2. Don’t auto-renew, shop around
Nowadays most insurers will automatically renew your policy once it’s expired and will send you a letter/email a few weeks before the renewal date, to confirm what the new price of the premium will be.
At this point we recommend running a few quotes with other insurers and comparing this to what you are going to be charged if you were to stay put. A lot of the time you can get a better deal elsewhere or even drive the cost of your current insurer down.
Remember: An insurer won’t want to lose your business, especially if you’ve been a loyal customer who has been with them for several years.
3. Add a named driver
A named driver is someone who is also insured to drive a vehicle which you are registered as the main driver on.
Adding a low-risk named driver to your insurance could lead to savings if you’re personally seen as high risk, for example new and young drivers. This is because insurers will assume that you’re spending less time driving than if you were the main driver on your own policy.
Remember: Named drivers won’t usually be able to build up a no claims discount and only the main driver tends to be able to do this.
4. Put down a higher voluntary excess
Voluntary excess refers to the amount you’re willing to contribute whenever you make a claim. Having a higher voluntary excess can reduce your insurance premiums because it shows you’re serious and won’t make unnecessary or frequent claims as it will cost you personally.

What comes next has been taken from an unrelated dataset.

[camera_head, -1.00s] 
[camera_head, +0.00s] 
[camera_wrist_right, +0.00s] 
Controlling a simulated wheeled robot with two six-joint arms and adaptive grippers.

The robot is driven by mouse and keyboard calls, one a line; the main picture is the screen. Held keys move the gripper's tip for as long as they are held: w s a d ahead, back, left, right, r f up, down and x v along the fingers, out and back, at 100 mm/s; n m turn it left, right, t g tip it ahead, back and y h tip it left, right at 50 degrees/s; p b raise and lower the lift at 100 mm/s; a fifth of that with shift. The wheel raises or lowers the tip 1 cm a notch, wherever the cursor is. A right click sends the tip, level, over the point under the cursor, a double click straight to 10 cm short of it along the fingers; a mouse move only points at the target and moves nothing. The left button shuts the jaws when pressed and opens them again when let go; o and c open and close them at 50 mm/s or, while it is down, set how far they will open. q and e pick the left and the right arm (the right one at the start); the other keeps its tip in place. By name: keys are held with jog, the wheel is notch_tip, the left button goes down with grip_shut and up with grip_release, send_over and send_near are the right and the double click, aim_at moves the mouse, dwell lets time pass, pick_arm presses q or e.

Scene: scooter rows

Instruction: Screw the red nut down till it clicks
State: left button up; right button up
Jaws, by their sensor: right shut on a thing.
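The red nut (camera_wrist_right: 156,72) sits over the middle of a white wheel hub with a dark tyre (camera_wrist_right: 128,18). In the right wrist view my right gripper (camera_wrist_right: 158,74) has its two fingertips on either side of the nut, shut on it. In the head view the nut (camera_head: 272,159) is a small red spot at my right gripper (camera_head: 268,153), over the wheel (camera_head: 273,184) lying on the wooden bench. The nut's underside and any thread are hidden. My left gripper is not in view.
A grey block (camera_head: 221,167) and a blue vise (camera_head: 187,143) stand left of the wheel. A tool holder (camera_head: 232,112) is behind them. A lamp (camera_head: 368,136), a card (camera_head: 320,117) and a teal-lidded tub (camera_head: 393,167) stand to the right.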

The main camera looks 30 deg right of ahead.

Before you increase your excess, you should consider what you can and can’t afford. Don’t just put down a higher excess to lower premiums if you can’t afford it because if you do need to claim your insurer either won’t pay out or what’s paid might not even cover the costs for repairs.
5. Fit your car with a good alarm/immobiliser
This refers back to how vehicle security can help lower your insurance premiums, especially if you’re in a high crime rate area. By fitting your car with a good alarm/immobiliser you’re proving to your insurer that your vehicle is secured and as such less likely to get stolen.